Records for the task:
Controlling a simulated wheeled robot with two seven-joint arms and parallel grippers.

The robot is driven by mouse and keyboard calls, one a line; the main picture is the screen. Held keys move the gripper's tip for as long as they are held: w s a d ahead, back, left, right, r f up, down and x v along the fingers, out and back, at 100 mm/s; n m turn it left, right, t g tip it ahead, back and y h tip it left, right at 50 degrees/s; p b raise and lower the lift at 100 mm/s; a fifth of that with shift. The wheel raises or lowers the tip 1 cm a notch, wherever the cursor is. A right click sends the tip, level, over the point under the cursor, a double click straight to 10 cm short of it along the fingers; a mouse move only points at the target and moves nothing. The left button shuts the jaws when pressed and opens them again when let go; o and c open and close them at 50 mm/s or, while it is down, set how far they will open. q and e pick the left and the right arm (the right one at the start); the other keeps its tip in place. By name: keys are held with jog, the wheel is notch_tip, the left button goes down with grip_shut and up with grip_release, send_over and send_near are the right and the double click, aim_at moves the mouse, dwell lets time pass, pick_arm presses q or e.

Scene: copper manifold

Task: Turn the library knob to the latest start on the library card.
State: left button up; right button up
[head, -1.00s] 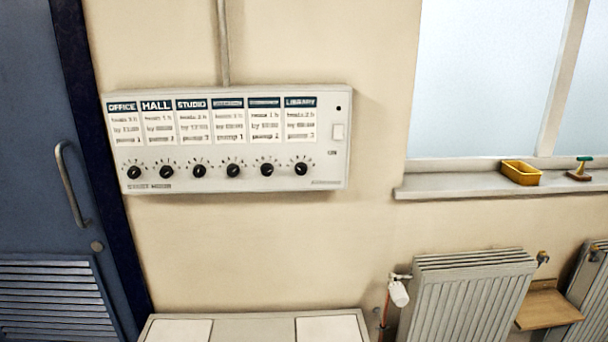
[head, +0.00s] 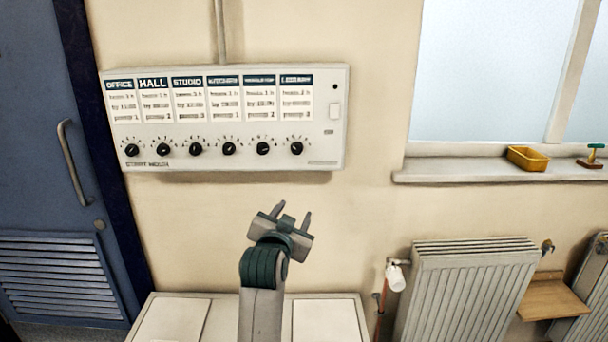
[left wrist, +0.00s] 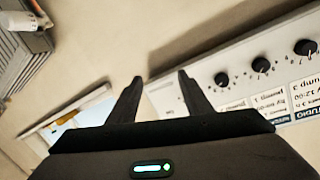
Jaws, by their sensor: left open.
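The white control panel (head: 225,165) hangs on the wall with a row of black knobs below several cards. The library card (head: 296,102) is the rightmost one; its small print is too blurred to read surely. The library knob (head: 297,148) is the rightmost knob, below that card; its exact pointing is too small to tell. My left gripper (head: 292,213) is open and empty, below the panel and under the library knob, not seen touching anything. In the left wrist view its two fingers (left wrist: 160,77) stand apart beside the tilted panel, several knobs to their right.
A white cabinet top (head: 175,325) lies below the panel. A radiator (head: 465,295) with a valve stands at the right. The window sill (head: 480,170) bears a yellow tray (head: 527,158) and a green-handled tool (head: 591,155). The wall below the panel is bare.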

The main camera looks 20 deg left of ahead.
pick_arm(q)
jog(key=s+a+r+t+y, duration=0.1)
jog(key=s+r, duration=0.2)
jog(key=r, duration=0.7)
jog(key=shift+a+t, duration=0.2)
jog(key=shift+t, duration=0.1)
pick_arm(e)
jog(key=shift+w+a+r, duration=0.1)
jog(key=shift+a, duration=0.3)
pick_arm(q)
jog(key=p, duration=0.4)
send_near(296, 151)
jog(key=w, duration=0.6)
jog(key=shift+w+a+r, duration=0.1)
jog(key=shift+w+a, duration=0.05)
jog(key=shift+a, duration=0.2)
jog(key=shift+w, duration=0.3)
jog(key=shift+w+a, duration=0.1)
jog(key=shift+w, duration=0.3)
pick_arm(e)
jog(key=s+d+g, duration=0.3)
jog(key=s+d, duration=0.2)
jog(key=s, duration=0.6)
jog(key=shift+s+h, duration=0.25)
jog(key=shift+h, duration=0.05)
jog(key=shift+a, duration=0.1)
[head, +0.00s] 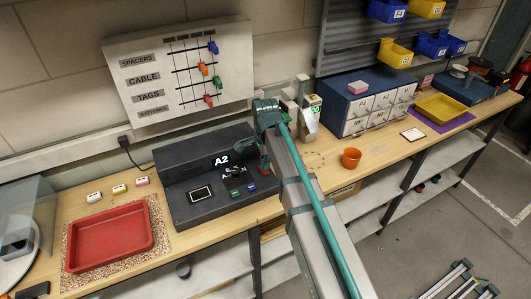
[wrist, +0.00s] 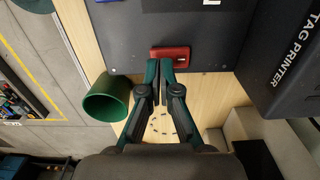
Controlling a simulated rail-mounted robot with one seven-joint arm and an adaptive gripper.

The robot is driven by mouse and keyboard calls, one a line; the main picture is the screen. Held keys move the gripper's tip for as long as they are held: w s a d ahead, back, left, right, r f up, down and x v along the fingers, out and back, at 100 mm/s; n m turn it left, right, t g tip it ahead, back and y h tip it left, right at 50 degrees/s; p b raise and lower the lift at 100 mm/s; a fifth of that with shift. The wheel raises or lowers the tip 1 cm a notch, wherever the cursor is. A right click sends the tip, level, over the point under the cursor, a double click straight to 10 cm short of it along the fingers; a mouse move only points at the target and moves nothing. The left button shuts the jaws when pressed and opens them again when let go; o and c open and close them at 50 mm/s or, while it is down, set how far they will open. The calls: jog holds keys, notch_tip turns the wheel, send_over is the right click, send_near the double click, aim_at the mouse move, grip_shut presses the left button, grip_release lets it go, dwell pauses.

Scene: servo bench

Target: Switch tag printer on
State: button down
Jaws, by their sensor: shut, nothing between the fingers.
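The tag printer (head: 215,150), a dark machine marked A2, stands on the bench left of my arm in the head view. In the wrist view its lettered housing (wrist: 285,65) is at the right, and its flat dark base (wrist: 115,35) fills the top. A red switch-like part (wrist: 170,53) sits near the base's edge. I cannot tell which position it is in. My gripper (wrist: 166,66) is shut and empty, with its fingertips just below the red part in the picture. I cannot tell whether they touch it. In the head view my gripper (head: 264,165) is at the printer's right end.
A cup looks orange in the head view (head: 351,158); a cup in the wrist view (wrist: 107,98) looks green. A red tray (head: 110,240) stands left, a drawer cabinet (head: 365,103) right.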

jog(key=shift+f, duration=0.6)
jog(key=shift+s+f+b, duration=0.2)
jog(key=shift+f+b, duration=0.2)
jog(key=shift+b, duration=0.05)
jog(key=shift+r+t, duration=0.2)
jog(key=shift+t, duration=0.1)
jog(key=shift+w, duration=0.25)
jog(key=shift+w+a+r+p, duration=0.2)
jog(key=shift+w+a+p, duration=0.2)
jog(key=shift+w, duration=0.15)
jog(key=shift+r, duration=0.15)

Your task:
Using the data above, say how many lines include "joint". No other reply is needed.

Expected answer:
2